Hale Building
Early tenants of this 1946 building included the Modern Music Center and an FM radio station, KNEV.
The transformation of South Virginia Street from a quiet residential neighborhood into a thriving business district was well underway by 1946, when Edward F. Hale financed the construction of a modest brick commercial building next door to the fire station at California Avenue. Hale was a heavy equipment distributor from Hayward, California who had long counted a number of Reno businesses among his clients. When the war ended, the pent-up demand for new household appliances spurred him to open a retail store in Reno, and the double occupancy building allowed him to earn money from an additional tenant on the north side.
When the building opened in December 1946, that tenant was the Modern Music Center, founded by local musicians and music teachers Earle Hultberg and Robert O’Briant. The forerunner of Maytan Music, the center offered musical instruments, sheet music and accessories, professional instruction, and five sound-proof studios for practice and recording. In 1953, it moved to larger quarters, the old Martha Wingfield House at 735 South Center Street. By then, Hale had gone out of business, and Farmers Insurance had moved in next door.
Replacing the music store was Modern Radio and TV, operated by Jerry Cobb.
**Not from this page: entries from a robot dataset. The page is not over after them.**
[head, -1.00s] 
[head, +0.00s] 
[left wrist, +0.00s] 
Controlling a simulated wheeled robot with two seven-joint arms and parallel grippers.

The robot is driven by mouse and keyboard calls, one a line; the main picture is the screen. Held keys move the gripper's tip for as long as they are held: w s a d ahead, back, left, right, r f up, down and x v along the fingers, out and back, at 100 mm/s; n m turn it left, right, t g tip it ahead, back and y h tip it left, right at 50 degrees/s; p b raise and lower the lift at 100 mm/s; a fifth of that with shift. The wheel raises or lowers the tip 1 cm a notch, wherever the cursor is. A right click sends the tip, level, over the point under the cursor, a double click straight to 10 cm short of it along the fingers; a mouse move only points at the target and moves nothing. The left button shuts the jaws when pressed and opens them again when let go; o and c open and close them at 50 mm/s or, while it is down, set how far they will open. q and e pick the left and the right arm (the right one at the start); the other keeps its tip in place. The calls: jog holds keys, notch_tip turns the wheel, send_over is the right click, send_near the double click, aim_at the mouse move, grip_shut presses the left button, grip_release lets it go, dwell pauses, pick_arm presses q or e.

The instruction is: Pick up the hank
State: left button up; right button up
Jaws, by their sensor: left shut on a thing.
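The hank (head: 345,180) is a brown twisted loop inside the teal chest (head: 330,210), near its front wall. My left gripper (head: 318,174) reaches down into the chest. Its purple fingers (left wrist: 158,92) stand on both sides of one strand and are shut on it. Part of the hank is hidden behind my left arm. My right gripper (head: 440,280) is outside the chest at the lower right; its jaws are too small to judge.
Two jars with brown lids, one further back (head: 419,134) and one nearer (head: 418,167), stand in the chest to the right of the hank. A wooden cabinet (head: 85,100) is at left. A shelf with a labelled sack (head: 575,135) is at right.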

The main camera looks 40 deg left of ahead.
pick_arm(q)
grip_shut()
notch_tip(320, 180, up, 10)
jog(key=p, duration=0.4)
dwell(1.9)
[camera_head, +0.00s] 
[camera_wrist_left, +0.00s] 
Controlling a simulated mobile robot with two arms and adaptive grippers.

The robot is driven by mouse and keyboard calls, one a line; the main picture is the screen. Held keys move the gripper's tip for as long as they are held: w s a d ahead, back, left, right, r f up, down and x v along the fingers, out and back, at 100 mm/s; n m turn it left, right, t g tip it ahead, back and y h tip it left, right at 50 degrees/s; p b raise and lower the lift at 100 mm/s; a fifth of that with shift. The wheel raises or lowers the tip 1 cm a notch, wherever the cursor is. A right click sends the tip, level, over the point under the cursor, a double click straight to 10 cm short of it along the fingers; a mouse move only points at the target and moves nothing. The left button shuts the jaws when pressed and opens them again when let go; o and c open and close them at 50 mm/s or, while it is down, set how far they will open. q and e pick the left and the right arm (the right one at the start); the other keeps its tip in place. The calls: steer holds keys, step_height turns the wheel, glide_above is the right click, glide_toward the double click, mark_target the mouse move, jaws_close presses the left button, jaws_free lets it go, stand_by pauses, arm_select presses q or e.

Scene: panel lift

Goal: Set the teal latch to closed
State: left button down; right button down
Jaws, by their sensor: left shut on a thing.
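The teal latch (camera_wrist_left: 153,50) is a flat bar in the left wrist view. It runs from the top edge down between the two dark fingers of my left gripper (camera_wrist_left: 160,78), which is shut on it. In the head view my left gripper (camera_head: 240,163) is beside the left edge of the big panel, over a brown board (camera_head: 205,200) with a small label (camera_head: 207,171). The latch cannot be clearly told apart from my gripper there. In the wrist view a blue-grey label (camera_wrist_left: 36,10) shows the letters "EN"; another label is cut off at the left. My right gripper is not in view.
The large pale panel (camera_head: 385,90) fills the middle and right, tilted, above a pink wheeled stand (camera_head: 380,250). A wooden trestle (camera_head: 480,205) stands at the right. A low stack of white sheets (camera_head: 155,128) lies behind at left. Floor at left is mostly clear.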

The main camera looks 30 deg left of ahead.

Cobb was an early radio pioneer, a proponent of applying “Frequency Modulation” technology to radio broadcasting. He had petitioned without success to operate an FM station out of his private home, and in 1953, founded KNEV, Nevada’s first successful FM station, in a studio behind his television and radio sales room. The station’s proximity to the firehouse came in handy, as the telephone pole housing the station’s antennas occasionally caught fire, prompting brief breaks in transmission to extinguish the flames.
KNEV moved to Kietzke Lane in 1964, and the building went through a number of tenants. The north side housed a series of restaurants, from Festina’s (known for its pizza pie) to the Asian-inspired Imperial Restaurant (where a scene from the 1973 Walter Matthau movie Charley Varrick was filmed), to Starbucks Coffee, and eventually the Truckee Bagel Company. The south storefront has been occupied by a series of entities including Ceol Irish Pub. The Arch Society opened there in June 2024.